After lunch we walked back along the Paseo del Espolón, towards the Teatro Principal (theatre). Then we got back in the car, so we could go to some places not within walking distance. I’m glad we had a car, because otherwise I probably wouldn’t have seen these next two places, and they were definitely worth seeing! First, we went to the Monasterio de las Huelgas. It isn’t in use anymore, and no monks live there, but they still have tours about the history. We were just in time to catch the afternoon tour, which cost only 4€. Even though it was all in Spanish, it wasn’t hard to understand because guides always speak loud and clearly. Many kings and queens of Spain, and their children, have tombs there. It has lots of Spanish paintings and tapestries as well. Then we drove to the other side of the city, which was more on our way back to Pamplona, to see the Cartuja de Miraflores, another monastery. This one does have monks living in it, and I even saw one! It had some beautiful ceilings, architecture, and artwork in it.

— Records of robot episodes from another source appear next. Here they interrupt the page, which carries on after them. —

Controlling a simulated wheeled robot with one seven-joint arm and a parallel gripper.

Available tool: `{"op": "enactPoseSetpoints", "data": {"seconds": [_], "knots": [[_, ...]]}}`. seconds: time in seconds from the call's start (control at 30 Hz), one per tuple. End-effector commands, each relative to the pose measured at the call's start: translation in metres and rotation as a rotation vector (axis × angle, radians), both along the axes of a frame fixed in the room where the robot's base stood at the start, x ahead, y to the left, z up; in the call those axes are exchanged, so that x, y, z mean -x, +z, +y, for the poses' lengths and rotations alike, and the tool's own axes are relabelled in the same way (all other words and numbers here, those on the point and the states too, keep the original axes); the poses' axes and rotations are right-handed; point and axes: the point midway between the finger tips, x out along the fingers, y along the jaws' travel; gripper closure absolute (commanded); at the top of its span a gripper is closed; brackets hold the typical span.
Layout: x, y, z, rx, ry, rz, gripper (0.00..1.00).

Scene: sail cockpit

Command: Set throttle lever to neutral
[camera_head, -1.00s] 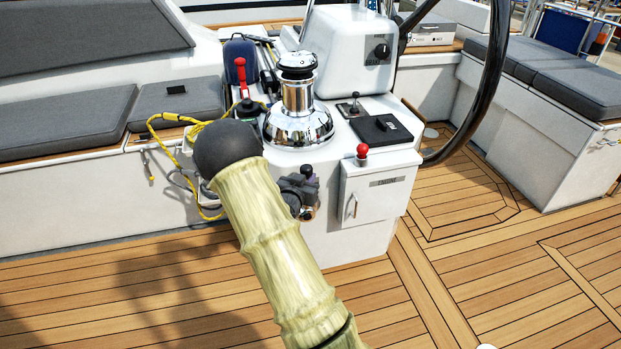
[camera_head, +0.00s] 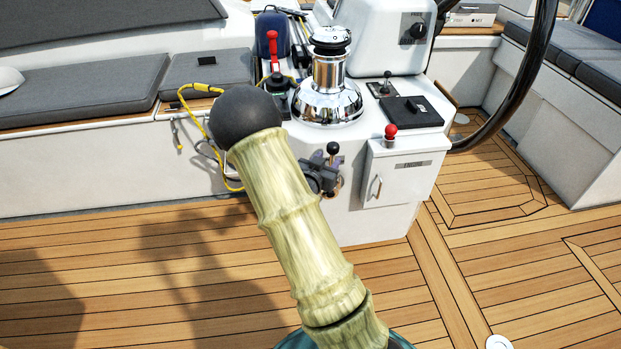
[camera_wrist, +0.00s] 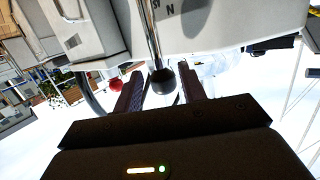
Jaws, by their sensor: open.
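The throttle lever (camera_head: 333,149) stands at the front face of the white console in the head view, with a black ball knob. In the wrist view, which is upside down, the lever (camera_wrist: 163,77) has a slim metal shaft and its knob sits between my gripper's fingers. My gripper (camera_wrist: 161,84) is open, one finger on each side of the knob. I cannot tell if either finger touches it. In the head view a dark blocky shape crowds the lever's base; I cannot tell gripper from mount there. A panel marked N (camera_wrist: 170,10) is by the shaft.
The console carries a chrome winch (camera_head: 327,95), a red-knobbed lever (camera_head: 391,133), a small black-knobbed lever (camera_head: 386,80) and a red-handled lever (camera_head: 274,55). A yellow rope (camera_head: 183,98) hangs at its left. The steering wheel (camera_head: 520,85) stands right. Teak floor is clear in front.

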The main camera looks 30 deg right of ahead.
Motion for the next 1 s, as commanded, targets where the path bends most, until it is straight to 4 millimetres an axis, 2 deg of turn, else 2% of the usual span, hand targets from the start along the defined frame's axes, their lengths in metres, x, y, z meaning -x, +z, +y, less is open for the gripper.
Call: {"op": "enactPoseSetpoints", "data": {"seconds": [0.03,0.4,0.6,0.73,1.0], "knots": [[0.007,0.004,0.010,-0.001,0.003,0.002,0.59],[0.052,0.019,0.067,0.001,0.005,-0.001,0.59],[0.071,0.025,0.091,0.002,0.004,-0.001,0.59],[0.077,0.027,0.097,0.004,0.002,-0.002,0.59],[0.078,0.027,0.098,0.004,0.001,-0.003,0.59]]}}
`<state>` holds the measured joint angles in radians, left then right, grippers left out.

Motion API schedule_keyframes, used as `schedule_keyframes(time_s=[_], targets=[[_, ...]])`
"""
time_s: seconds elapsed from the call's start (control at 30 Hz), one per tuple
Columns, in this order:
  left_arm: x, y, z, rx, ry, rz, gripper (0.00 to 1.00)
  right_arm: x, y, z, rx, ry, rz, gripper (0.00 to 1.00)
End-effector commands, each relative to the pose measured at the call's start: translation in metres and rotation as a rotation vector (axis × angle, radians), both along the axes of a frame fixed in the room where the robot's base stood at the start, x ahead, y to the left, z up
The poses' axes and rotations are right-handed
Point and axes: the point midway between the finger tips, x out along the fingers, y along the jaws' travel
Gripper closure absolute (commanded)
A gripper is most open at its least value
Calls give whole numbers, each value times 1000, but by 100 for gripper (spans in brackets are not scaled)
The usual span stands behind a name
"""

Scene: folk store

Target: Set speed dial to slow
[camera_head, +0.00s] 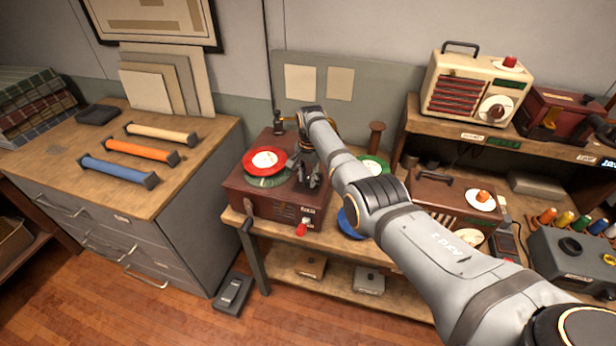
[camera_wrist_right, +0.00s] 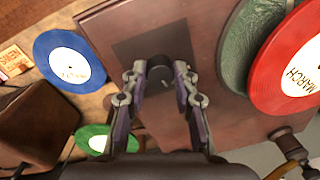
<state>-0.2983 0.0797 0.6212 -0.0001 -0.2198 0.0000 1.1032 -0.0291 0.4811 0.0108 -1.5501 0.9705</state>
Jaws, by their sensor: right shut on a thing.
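The record player (camera_head: 258,204) is a dark red-brown box on the bench, with a red record (camera_head: 265,159) raised over its green turntable. The small black speed dial (camera_wrist_right: 159,68) sits on a dark plate on its top, seen in the right wrist view. My right gripper (camera_head: 311,181) is at the right side of the player's top; in the right wrist view (camera_wrist_right: 159,80) its two fingers are closed around the dial from both sides. The dial's markings and setting cannot be read. In the head view the arm and gripper hide the dial. My left gripper is not in view.
A blue record (camera_wrist_right: 70,58) and a green record (camera_wrist_right: 93,139) lie on the bench beside the player. A red knob (camera_head: 302,229) and a crank (camera_head: 247,224) stick out in front. A brown radio (camera_head: 433,200) stands to the right.

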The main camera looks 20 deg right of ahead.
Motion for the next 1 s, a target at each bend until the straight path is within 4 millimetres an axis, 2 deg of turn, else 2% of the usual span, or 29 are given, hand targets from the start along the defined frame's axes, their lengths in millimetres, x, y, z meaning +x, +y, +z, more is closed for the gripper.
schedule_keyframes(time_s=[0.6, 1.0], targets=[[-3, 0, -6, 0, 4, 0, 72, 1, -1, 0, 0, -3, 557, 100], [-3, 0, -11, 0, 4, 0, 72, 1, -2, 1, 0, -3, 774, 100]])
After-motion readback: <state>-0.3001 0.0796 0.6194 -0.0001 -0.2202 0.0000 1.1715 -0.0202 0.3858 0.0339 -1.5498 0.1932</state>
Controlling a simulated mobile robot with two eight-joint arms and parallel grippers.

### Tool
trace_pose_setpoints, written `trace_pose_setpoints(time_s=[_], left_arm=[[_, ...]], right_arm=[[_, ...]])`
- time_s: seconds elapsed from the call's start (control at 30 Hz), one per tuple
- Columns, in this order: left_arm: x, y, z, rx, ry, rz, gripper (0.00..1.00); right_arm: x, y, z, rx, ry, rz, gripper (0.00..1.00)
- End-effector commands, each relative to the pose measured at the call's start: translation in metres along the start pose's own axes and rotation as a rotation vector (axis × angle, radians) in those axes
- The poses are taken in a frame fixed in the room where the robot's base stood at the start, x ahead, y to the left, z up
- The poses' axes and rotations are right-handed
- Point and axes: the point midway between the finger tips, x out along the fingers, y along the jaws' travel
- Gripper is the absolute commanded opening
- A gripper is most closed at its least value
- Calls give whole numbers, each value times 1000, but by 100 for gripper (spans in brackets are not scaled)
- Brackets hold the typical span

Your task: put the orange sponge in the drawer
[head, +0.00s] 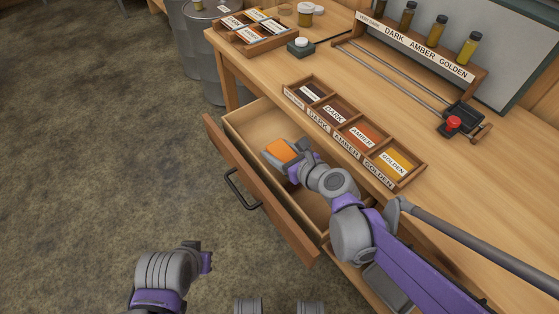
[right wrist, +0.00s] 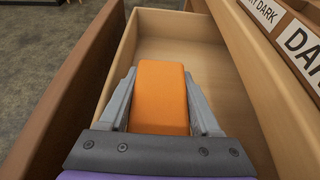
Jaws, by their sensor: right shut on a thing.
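The orange sponge (head: 280,151) is between the fingers of my right gripper (head: 281,153), over the open drawer. The right wrist view shows the sponge (right wrist: 160,96) gripped by both fingers of the right gripper (right wrist: 162,100), with the drawer's bare floor (right wrist: 190,55) beyond it. I cannot tell whether the sponge touches the drawer floor. The wooden drawer (head: 262,203) is pulled out from the bench and looks otherwise empty. My left arm shows at the bottom of the head view, but its fingers are hidden.
The wooden bench top (head: 480,170) lies behind the drawer. A label tray (head: 318,123) with several compartments stands along its edge above the drawer. A rack with several jars (head: 436,36) and a red-knobbed slider (head: 453,123) stand further back. Metal drums (head: 205,60) stand at the far left.

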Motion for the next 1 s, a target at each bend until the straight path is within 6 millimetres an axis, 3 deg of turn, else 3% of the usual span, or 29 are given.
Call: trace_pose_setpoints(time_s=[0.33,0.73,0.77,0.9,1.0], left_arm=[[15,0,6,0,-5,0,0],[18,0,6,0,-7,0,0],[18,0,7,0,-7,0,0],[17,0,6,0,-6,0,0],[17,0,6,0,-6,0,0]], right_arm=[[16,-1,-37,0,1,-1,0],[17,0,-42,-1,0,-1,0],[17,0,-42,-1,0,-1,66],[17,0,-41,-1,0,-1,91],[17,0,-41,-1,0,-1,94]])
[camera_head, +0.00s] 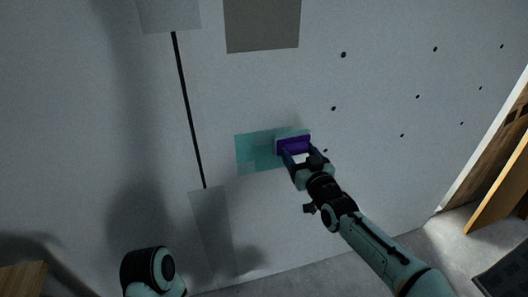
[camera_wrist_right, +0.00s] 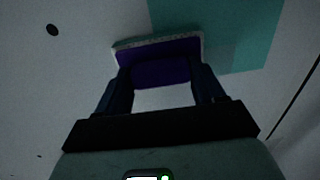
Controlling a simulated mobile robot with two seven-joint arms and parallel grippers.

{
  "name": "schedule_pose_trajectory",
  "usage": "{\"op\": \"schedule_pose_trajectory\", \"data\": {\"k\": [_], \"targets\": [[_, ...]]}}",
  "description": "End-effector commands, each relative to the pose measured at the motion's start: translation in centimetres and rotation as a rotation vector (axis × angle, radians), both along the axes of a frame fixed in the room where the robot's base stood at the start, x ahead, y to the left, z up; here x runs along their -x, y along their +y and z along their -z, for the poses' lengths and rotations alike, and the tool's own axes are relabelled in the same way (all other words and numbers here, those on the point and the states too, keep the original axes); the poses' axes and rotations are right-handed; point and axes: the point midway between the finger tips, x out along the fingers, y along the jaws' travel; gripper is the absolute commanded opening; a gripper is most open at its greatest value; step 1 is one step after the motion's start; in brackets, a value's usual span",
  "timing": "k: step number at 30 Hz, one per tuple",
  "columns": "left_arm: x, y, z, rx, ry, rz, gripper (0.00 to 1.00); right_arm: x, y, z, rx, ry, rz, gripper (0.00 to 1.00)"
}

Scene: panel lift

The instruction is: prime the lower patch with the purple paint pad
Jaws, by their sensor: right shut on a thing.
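The purple paint pad (camera_head: 293,145), with a pale front edge, is at the upper right corner of the teal lower patch (camera_head: 256,150) on the wall. My right gripper (camera_head: 302,158) is shut on the pad. In the right wrist view the pad (camera_wrist_right: 160,66) sits between the fingers (camera_wrist_right: 160,90), and the patch (camera_wrist_right: 250,28) lies beside and behind it. The patch is mostly teal, with a duller area near its lower edge. Whether the pad touches the wall is hard to tell. My left arm shows at the bottom left, but its gripper cannot be made out.
A grey patch (camera_head: 262,24) is higher on the wall, and a pale panel (camera_head: 168,14) is at the top left. A dark strip (camera_head: 188,110) runs down the wall. Several dark holes dot the right side.

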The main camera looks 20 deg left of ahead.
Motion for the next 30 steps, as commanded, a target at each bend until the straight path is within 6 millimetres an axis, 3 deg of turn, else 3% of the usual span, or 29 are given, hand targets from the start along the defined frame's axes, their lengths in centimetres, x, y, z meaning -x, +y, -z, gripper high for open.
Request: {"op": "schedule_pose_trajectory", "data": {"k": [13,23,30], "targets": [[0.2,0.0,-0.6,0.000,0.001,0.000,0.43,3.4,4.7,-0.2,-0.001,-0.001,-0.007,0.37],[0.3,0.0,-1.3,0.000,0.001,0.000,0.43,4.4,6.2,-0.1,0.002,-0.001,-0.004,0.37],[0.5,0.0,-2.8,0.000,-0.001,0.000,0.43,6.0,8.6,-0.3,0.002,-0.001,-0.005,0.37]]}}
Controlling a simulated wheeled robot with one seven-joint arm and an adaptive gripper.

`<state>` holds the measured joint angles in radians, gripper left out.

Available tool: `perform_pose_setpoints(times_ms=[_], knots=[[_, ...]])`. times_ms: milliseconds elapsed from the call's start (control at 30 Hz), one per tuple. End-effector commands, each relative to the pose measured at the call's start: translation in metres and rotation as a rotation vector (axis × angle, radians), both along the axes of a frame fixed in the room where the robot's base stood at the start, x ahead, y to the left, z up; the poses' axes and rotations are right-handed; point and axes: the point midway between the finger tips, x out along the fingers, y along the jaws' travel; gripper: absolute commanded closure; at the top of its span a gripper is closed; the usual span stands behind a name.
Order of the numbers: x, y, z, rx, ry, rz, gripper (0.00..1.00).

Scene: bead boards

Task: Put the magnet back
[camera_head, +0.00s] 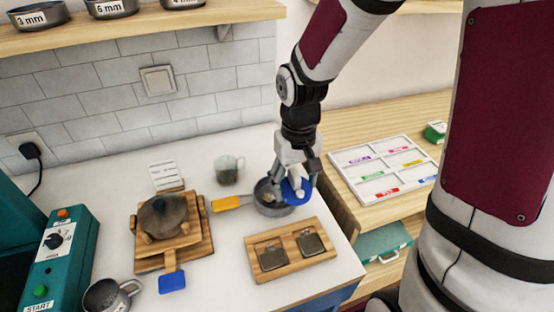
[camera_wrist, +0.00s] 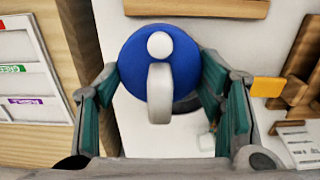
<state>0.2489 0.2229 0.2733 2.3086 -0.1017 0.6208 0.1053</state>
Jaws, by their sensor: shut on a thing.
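The magnet looks like a blue disc with a pale knob and handle; it shows in the head view (camera_head: 299,192) and in the wrist view (camera_wrist: 135,62). My gripper (camera_head: 293,177) is shut on it, with its teal finger pads on either side in the wrist view (camera_wrist: 160,82). The magnet is held up over the right side of a grey pan (camera_head: 272,208) with a yellow handle (camera_head: 228,202). It hides part of the pan in both views.
A wooden board with two dark square dishes (camera_head: 264,274) lies in front of the pan. A glass mug (camera_head: 229,170) stands behind it. A white compartment tray (camera_head: 361,199) with coloured labels lies on the wooden surface at right.

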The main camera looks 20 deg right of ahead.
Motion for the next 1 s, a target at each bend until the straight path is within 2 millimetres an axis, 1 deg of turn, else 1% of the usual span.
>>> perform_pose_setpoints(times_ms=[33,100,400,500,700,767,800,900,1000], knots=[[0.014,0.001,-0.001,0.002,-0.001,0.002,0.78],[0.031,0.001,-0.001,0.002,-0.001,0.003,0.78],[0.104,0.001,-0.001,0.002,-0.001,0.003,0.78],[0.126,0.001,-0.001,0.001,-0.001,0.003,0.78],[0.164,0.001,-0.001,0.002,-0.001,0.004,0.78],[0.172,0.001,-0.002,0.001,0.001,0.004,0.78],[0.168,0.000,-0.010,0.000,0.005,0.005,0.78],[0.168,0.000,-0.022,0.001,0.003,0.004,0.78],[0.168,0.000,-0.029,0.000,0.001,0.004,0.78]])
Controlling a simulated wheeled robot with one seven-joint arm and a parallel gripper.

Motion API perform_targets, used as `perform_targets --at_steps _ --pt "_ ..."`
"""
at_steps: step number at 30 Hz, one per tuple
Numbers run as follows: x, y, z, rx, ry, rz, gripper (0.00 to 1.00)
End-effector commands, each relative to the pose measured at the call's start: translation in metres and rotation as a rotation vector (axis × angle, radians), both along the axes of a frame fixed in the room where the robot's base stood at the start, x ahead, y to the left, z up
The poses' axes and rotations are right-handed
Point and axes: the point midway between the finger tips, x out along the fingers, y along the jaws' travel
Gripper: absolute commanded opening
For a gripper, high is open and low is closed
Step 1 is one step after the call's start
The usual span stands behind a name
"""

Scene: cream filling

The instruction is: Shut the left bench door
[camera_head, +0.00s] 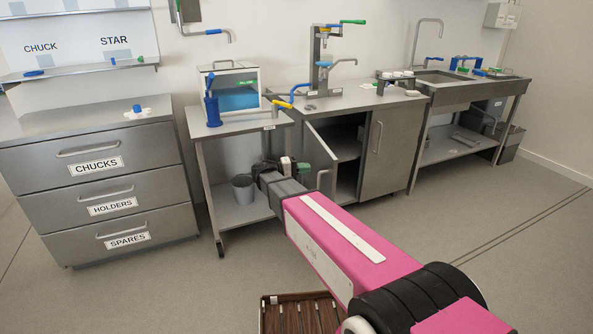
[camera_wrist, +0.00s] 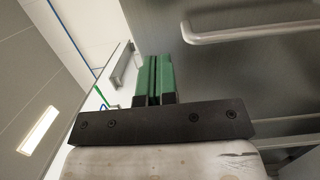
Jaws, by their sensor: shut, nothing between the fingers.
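The left bench door (camera_head: 320,154) is a grey metal panel that stands open, swung out from the bench front. Its bar handle (camera_head: 322,178) is partly hidden by my arm. My gripper (camera_head: 303,168) is at the handle side of the door, near its outer face; I cannot tell whether it touches. In the wrist view, the green fingers (camera_wrist: 153,78) are together and empty. A grey panel with a bar handle (camera_wrist: 255,30), which looks like this door, lies to the right of the fingers.
The right bench door (camera_head: 388,155) is shut. The open cupboard (camera_head: 345,140) shows a shelf inside. A side table (camera_head: 222,123) with a grey bucket (camera_head: 243,188) on its lower shelf stands left of my gripper. A drawer cabinet (camera_head: 50,190) is farther left. Floor (camera_head: 450,230) is clear at the right.

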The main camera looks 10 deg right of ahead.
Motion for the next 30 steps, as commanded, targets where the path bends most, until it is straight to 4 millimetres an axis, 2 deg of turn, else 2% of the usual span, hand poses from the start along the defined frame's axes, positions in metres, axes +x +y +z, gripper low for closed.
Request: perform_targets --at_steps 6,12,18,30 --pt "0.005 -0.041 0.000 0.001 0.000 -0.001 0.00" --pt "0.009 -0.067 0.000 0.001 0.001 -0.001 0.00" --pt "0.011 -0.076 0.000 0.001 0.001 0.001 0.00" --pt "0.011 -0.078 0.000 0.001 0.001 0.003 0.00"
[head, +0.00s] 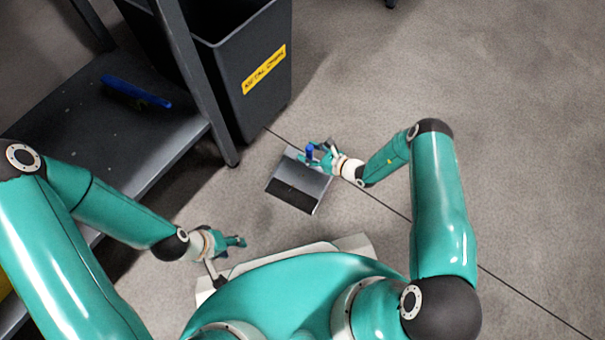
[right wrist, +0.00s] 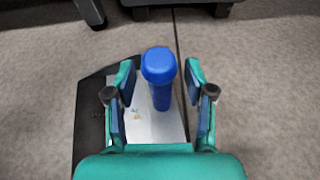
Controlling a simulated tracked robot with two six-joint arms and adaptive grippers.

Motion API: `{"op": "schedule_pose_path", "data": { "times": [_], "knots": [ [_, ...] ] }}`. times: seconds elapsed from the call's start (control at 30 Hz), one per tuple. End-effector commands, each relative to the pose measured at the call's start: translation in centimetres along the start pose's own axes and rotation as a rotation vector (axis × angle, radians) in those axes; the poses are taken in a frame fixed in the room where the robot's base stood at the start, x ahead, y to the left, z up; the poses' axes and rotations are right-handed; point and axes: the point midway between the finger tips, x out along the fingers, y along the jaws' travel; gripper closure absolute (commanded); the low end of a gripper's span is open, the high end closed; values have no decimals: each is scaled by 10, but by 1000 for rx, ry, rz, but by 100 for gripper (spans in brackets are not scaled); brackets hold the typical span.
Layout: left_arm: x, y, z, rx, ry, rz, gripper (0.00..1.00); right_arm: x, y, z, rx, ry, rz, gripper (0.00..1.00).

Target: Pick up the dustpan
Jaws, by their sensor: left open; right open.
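The dustpan (head: 298,184) lies on the floor in front of me, with a grey metal pan, a dark front strip and a blue upright handle (head: 309,152). In the right wrist view the blue handle (right wrist: 160,78) stands between the two open fingers of my right gripper (right wrist: 160,95), with a gap on each side. The pan (right wrist: 150,126) shows below it, partly hidden by the gripper. In the head view my right gripper (head: 322,158) is at the handle. My left gripper (head: 238,241) is open and empty, low near my base, apart from the dustpan.
A dark bin (head: 249,105) with a yellow label (head: 264,69) stands behind the dustpan. A grey metal shelf (head: 105,150) at the left holds a blue object (head: 136,92). The floor (head: 520,150) to the right is clear.

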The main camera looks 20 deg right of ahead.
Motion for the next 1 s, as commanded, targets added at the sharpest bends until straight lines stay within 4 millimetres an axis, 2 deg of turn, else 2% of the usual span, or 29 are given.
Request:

The only bad thing about the trip was that I lost my lens cap for my camera, so now I have to find a new one. I was home by 8:45, exhausted with sore legs from walking most of the day, but it was worth it. All in all, Burgos was a great day trip!
Well, for me, it should be called Semanas Santa, because I get two full weeks (plus two days) of a break! Semana Santa literally means Holy Week, but it is what I would call Easter Break. Lots of parades and things will be happening around Spain for me to experience!
My plan is this: Pamplona-Sevilla-Granada-Malaga-Lisbon-Porto-Guimaraes-Salamanca-Pamplona
Only 43 more days to wait!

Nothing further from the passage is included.